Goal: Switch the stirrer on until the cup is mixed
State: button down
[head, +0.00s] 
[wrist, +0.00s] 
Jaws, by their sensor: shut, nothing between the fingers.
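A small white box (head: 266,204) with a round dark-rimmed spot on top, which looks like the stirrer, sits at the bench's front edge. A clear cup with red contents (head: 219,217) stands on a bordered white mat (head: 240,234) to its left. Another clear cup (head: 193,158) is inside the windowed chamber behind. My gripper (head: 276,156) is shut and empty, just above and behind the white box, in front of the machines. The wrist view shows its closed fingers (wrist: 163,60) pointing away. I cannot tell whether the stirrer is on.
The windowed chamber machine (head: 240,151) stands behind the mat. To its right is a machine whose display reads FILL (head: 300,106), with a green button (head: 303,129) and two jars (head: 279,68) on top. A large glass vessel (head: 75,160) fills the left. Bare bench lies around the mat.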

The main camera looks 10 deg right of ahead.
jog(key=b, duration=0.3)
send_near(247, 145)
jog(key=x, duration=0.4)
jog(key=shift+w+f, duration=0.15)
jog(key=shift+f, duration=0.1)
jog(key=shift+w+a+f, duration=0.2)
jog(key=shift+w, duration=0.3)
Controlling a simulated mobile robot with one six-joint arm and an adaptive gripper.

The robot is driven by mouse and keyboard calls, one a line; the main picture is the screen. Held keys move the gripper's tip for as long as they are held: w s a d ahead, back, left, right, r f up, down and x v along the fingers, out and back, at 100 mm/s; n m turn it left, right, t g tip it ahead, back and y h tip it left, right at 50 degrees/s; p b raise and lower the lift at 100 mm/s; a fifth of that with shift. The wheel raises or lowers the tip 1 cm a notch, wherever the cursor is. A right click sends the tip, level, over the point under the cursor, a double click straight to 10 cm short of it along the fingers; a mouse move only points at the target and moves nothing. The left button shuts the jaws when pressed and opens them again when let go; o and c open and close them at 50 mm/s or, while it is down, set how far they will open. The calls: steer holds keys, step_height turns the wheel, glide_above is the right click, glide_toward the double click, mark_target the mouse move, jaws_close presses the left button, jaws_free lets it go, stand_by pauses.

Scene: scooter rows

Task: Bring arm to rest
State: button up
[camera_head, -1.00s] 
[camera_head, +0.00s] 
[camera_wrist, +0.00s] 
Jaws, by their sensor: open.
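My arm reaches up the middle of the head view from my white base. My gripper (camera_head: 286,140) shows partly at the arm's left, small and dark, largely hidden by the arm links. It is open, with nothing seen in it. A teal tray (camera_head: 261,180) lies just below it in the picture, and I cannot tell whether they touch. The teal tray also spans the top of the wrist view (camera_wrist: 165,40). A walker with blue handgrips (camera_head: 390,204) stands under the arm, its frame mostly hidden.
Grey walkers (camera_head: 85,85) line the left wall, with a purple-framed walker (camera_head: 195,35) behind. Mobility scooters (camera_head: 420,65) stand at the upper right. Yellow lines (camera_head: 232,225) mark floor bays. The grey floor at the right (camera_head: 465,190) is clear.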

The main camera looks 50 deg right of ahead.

## What is expected
Look through the listing above. Pick out each line with "robot" and copy it.

## Output below
Controlling a simulated mobile robot with one six-joint arm and an adaptive gripper.
The robot is driven by mouse and keyboard calls, one a line; the main picture is the screen. Held keys move the gripper's tip for as long as they are held: w s a d ahead, back, left, right, r f up, down and x v along the fingers, out and back, at 100 mm/s; n m turn it left, right, t g tip it ahead, back and y h tip it left, right at 50 degrees/s; p b raise and lower the lift at 100 mm/s; a fifth of that with shift. The wheel raises or lowers the tip 1 cm a notch, wherever the cursor is. A right click sends the tip, level, over the point under the cursor, a double click straight to 10 cm short of it along the fingers; a mouse move only points at the target and moves nothing. The left button shuts the jaws when pressed and opens them again when let go; o and c open and close them at 50 mm/s or, while it is down, set how far they will open. The calls: steer holds keys, step_height turns the wheel, glide_above is the right click, glide_toward the double click, mark_target the mouse move, jaws_close presses the left button, jaws_free lets it go, stand_by pauses.

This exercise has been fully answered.